Think and Save the World

Algorithmic feeds and adolescent identity formation

· 10 min read

The optimization target

A peer group optimizes for cohesion across time. A recommendation system optimizes for engagement within a session. These are not the same objective and they do not produce the same distribution of selves. Cohesion penalizes the personas that break groups — too extreme, too brittle, too demanding of others. Engagement rewards the personas that hold attention — emotionally charged, visually distinctive, narratively sharp. When identity formation moves from the first feedback system to the second, the population of teenage selves shifts toward whatever the engagement metric favors. This is not a claim about any individual teenager. It is a claim about what the curve looks like when millions of teenagers spend years receiving their identity feedback from a system that was tuned for a different purpose.

The audience problem

Performing for twenty known peers and performing for an unknown audience of thousands are different psychological tasks. Known audiences allow nuance because the audience can fill in context. Unknown audiences demand legibility because nuance does not survive context collapse.
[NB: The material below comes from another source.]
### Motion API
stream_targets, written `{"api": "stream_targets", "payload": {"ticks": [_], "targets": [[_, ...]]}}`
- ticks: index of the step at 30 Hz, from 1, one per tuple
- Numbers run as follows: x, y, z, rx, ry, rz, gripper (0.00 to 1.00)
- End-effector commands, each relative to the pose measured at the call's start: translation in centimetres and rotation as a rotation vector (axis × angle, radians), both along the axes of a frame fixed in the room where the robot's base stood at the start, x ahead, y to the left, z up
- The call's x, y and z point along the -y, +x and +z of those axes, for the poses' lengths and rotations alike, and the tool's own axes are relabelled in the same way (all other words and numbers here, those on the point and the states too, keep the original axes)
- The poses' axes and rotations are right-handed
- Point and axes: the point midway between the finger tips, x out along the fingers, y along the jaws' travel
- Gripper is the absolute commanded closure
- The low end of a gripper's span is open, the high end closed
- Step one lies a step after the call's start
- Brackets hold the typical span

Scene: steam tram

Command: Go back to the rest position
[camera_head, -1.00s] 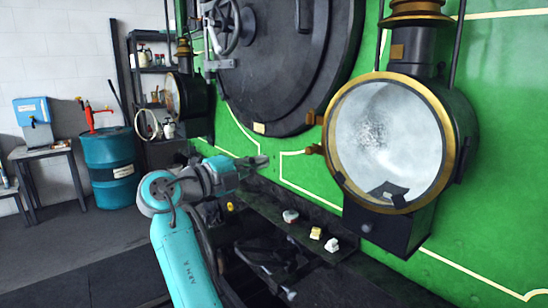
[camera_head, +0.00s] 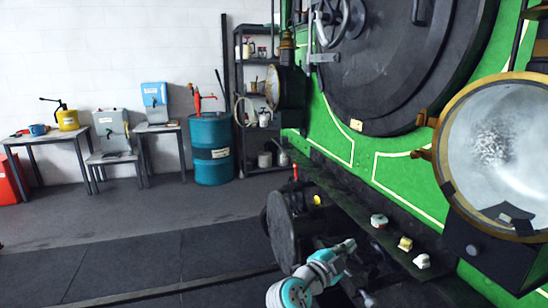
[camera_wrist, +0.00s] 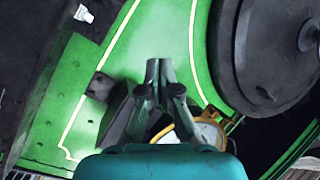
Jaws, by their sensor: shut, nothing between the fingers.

The pressure on the adolescent self under unknown-audience conditions is to become summarizable — a bio, a flag, a set of labels that can be parsed in three seconds by someone who does not know you. This is not how identity worked before. It is closer to how brands work. A generation that learns to construct itself this way carries the brand logic into adulthood, into relationships, into work.

The permanent record

Adolescence used to come with an implicit clemency. The dumb thing you did at fifteen was witnessed by people who would forget it by twenty-five. The dumb thing posted at fifteen is indexed and searchable at twenty-five. This raises the cost of experimentation and lowers the rate of productive failure. Teenagers respond rationally: they experiment less in public, they commit harder to publicly declared identities to avoid the cost of recanting, and they outsource the riskiest experimentation to anonymous accounts that operate in a different psychological register entirely. The split self — public brand plus anonymous shadow — becomes the modal arrangement.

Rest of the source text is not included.